Westminster, one of the Royal Navy’s Towed-Array Patrol Ships (TAPS), has patrolled across the Atlantic using weapons and sensors to track submarine movements and escort ships through waters closer to UK shores.

It conducted diverse operations including May Day calls for missing paddle boarders in the Irish Sea and monitoring surfaced Russian submarines as they transited through the Strait of Dover.

As informed, the Type 23 frigate spent 121 days of its 151-day deployment at sea, sailing 24,000 nautical miles and stopping in Hamburg in Germany, Trondheim in Norway and Reykjavik in Iceland along the way.

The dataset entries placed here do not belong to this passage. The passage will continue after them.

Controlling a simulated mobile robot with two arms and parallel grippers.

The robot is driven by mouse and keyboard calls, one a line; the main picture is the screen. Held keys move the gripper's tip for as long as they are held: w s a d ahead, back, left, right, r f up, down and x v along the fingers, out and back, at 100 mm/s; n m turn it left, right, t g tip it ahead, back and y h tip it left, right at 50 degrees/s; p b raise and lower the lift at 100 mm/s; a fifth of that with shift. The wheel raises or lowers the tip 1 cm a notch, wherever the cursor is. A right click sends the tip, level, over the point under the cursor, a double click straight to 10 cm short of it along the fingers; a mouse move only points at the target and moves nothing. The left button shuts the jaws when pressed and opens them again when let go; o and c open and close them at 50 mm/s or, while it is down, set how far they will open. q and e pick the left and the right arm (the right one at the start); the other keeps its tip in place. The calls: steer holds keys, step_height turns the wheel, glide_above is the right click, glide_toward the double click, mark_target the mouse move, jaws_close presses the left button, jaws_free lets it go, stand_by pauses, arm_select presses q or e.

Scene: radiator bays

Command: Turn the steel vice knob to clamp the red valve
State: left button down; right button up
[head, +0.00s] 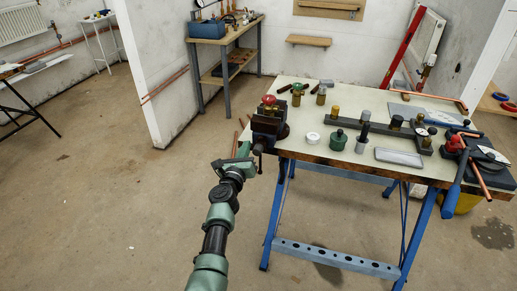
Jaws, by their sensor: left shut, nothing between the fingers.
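The dark vice (268,124) is mounted at the left end of the workbench (335,97). The red valve (269,100) sits at the top of the vice, with its red handwheel upward; how its body meets the jaws is too small to tell. The steel vice knob (258,149) shows low on the vice's near side. My left gripper (246,161) is shut and empty, just left of and below the knob. I cannot tell whether it touches the knob. My right gripper is not in view.
Several fittings stand on the bench, including a dark green pot (338,140), a white disc (312,137) and a grey tray (399,157). Blue bench legs (274,215) stand below. The floor at left is clear.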

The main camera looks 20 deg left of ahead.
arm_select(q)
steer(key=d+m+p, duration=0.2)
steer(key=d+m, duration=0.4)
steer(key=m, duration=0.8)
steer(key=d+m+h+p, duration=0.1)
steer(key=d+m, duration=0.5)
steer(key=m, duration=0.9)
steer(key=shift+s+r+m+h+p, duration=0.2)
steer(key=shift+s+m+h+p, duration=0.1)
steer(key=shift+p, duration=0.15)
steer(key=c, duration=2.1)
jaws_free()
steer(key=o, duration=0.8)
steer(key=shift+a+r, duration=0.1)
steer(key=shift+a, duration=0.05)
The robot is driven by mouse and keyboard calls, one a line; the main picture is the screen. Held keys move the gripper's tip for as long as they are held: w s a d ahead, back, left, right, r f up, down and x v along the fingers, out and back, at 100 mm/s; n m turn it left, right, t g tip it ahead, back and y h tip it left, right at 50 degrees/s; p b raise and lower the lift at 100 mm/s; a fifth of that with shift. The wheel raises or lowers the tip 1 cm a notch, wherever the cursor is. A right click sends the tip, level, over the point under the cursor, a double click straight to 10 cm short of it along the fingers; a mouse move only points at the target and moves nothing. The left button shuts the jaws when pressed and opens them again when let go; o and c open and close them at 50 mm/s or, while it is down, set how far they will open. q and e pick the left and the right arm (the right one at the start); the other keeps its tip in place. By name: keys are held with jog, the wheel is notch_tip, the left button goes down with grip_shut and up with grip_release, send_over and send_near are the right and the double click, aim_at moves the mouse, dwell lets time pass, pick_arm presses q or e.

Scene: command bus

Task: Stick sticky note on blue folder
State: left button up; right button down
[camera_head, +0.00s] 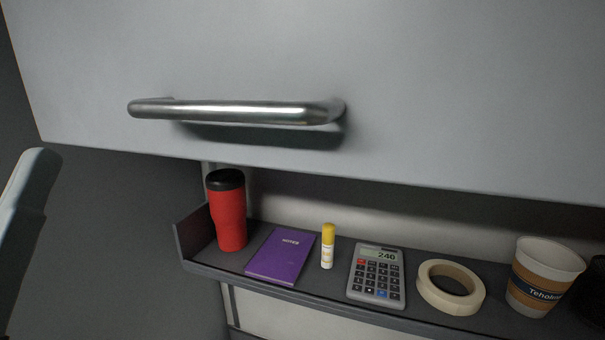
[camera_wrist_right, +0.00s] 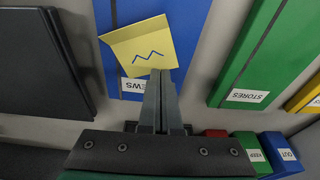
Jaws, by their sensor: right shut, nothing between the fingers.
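The yellow sticky note (camera_wrist_right: 140,45) with a blue zigzag line lies tilted against the front of the blue folder (camera_wrist_right: 190,35) in the right wrist view. It partly covers the folder's white label, leaving "EWS" readable. The note's left corner reaches past the folder's left edge. My right gripper (camera_wrist_right: 161,76) is shut with nothing between its fingers, and its tips are at the note's lower edge. I cannot tell if the tips touch the note. Neither note nor folder shows in the head view. My left gripper is not in view.
A green folder (camera_wrist_right: 250,55) labelled STORES stands right of the blue one, and a dark panel (camera_wrist_right: 45,60) left. Small red, green and blue boxes (camera_wrist_right: 280,150) sit lower right. In the head view, a cabinet door handle (camera_head: 235,112) is above a shelf (camera_head: 205,265) of desk items.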

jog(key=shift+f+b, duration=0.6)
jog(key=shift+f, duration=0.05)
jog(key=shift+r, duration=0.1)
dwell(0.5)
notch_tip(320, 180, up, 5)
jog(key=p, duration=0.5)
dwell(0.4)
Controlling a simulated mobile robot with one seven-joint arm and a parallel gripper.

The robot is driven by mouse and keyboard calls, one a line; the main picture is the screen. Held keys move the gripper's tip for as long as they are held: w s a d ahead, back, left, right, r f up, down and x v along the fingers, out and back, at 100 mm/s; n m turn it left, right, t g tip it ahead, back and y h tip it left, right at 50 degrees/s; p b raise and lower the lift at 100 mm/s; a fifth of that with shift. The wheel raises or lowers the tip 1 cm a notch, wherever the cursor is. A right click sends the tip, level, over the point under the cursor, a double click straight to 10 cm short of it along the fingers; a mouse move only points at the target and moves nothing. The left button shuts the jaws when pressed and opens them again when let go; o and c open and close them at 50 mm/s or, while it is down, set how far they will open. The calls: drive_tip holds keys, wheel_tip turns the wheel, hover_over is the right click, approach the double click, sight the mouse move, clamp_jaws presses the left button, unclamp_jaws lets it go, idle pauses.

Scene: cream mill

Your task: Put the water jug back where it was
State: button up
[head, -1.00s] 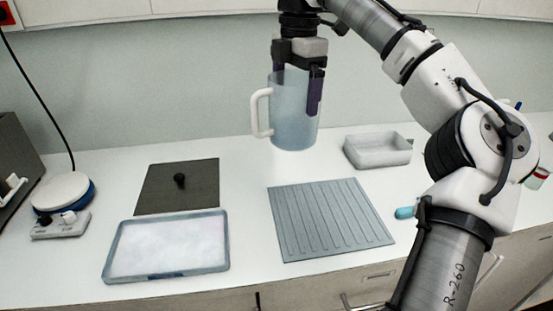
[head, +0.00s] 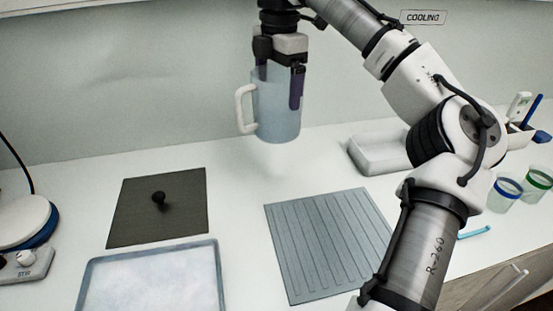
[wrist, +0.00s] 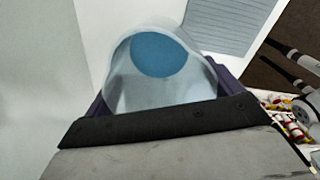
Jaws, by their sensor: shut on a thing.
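The water jug (head: 275,108) is a translucent pale blue jug with a white handle on its left side. My gripper (head: 280,82) is shut on it from above, with the dark purple fingers at the jug's upper wall. The jug hangs upright above the bench, apart from it, near the back wall. In the wrist view the jug (wrist: 160,85) is seen from above, with a blue round area inside at its bottom. My gripper's fingers (wrist: 165,95) flank it.
A grey ribbed mat (head: 325,245) lies in front of the jug. A dark square plate (head: 135,215) with a black knob and a pale tray (head: 155,280) lie left. A white bin (head: 372,155) and two cups (head: 503,193) stand right. Bare bench lies below the jug.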

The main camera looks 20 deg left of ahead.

The frigate had on board a Merlin helicopter – Kingfisher Flight of Culdrose-based 814 Naval Air Squadron, which uses both sonobuoy listening devices dropped into the ocean and sonar lowered as the helicopter hovers to pinpoint a submarine’s presence.

After New Year’s anchored off St Ives, Westminster completed exercises off the South Coast before heading for home,

According to the Royal Navy, Plymouth-based HMS Northumberland will now take up the mantle as TAPS with Westminster undergoing a short period of planned maintenance.